Written task:
Print exactly what lies from the line with "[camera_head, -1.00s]" down to the line with "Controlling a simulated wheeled", counting both of those lines, but not the pictures.

Data for processing:
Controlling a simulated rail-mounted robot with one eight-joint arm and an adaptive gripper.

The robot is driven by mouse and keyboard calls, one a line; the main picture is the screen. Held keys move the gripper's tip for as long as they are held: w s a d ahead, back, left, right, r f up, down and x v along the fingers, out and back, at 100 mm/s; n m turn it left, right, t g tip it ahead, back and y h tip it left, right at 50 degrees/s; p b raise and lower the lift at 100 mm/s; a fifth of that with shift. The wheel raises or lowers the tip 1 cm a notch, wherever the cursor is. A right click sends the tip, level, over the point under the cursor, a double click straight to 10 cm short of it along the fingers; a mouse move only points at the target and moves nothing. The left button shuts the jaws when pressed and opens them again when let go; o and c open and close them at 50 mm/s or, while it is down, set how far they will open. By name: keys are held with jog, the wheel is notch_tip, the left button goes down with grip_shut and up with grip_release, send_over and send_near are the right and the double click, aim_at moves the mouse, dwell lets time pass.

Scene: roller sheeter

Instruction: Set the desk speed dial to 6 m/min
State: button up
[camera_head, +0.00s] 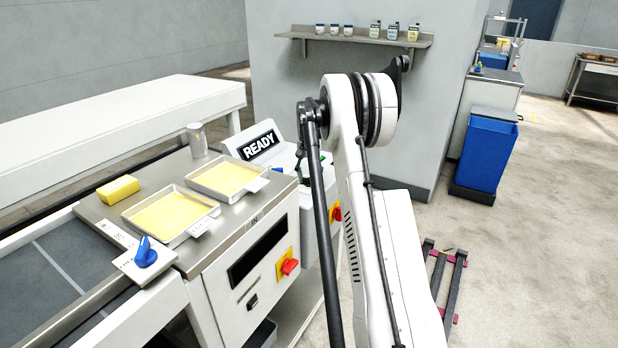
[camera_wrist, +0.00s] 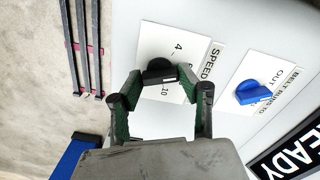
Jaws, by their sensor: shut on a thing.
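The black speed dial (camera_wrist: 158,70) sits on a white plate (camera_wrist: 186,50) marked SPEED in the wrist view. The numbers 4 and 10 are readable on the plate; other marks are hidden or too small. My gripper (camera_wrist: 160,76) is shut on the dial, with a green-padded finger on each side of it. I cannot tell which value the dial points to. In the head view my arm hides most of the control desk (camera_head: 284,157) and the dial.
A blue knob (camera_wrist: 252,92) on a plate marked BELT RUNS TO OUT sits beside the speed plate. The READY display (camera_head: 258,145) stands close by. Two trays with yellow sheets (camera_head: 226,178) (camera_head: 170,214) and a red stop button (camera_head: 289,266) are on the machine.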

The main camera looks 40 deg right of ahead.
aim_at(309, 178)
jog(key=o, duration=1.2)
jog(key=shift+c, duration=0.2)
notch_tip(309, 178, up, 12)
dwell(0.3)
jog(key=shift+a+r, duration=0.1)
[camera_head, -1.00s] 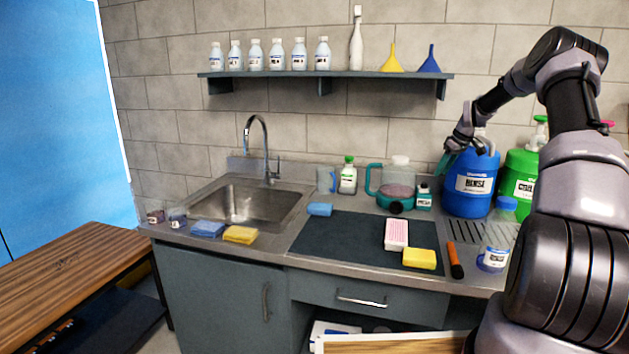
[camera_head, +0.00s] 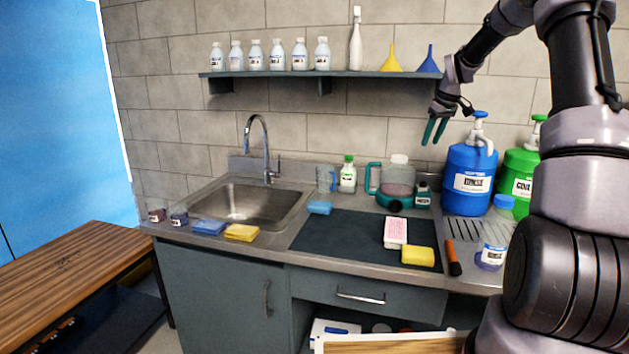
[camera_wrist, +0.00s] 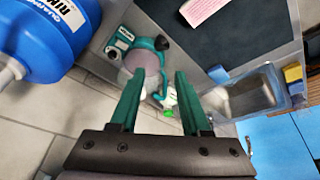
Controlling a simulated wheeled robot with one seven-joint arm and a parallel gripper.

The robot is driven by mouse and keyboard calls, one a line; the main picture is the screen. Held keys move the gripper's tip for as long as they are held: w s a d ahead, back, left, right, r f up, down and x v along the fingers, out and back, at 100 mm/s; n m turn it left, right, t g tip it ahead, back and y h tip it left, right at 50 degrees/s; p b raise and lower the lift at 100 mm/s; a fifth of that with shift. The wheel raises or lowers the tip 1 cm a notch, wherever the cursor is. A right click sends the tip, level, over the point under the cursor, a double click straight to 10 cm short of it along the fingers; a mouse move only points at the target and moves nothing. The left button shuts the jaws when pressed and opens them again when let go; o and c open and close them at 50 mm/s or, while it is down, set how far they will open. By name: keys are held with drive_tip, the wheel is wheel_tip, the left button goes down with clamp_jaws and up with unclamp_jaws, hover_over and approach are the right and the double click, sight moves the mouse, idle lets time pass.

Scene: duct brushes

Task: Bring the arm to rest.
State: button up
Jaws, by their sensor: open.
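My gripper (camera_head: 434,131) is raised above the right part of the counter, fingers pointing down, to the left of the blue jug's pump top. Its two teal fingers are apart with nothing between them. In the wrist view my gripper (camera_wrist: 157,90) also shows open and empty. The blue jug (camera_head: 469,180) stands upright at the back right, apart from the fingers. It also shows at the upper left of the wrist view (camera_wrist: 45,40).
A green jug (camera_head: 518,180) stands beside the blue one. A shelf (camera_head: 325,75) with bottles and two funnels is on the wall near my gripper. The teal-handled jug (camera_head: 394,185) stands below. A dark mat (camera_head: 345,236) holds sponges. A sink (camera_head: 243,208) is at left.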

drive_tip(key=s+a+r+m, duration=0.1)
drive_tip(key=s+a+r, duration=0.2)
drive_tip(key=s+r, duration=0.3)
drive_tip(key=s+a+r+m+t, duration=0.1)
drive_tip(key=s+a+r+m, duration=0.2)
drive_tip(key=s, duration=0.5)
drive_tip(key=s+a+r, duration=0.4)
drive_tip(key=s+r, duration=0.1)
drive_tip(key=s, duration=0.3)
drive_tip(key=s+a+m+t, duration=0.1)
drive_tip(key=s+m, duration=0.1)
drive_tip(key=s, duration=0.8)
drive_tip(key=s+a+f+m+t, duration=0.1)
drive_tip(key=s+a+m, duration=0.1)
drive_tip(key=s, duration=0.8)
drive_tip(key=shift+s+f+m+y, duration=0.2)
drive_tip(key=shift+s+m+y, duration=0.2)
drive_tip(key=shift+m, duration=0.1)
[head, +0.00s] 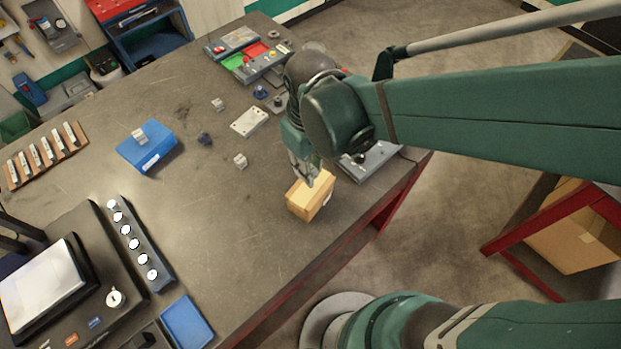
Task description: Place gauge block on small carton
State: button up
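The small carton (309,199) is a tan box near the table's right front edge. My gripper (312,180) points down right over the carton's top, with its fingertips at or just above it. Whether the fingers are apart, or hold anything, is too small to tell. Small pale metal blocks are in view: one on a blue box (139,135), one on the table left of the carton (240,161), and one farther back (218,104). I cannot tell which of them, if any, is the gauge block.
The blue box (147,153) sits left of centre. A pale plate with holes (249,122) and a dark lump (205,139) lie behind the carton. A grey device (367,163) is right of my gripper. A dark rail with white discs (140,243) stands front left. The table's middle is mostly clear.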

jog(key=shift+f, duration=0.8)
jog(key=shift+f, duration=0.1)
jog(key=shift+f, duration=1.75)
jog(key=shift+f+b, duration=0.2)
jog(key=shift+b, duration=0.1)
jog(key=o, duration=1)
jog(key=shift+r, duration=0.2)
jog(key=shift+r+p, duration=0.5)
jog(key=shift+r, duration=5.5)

Solution to the problem:
[camera_head, -1.00s] 
[camera_head, +0.00s] 
[camera_wrist, +0.00s] 
Controlling a simulated wheeled robot with one seven-joint arm and a parallel gripper.

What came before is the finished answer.